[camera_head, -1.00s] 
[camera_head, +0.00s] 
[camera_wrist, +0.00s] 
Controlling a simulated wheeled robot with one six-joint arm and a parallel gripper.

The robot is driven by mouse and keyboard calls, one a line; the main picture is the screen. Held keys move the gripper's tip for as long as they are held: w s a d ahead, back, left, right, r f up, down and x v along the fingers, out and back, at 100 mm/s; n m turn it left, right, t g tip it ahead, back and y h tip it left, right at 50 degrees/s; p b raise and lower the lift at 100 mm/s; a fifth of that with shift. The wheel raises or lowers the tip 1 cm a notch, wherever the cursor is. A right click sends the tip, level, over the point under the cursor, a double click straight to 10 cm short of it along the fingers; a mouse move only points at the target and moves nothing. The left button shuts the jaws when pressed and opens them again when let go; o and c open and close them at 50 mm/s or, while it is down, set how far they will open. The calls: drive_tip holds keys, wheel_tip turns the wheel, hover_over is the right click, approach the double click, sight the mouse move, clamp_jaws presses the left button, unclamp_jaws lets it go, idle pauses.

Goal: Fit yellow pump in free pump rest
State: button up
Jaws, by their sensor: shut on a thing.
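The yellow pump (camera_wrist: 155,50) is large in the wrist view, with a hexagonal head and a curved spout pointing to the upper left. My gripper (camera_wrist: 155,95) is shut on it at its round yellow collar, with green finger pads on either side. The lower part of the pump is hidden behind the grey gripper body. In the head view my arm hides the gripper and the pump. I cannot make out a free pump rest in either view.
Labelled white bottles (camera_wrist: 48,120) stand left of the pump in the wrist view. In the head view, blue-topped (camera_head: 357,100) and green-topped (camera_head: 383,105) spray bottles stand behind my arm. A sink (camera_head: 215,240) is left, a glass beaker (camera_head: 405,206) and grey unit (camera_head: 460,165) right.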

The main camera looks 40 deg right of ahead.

» **To do**:
Determine the number of lines where the string "ahead" occurs, and give that number only.

» **Answer for this exercise**:
2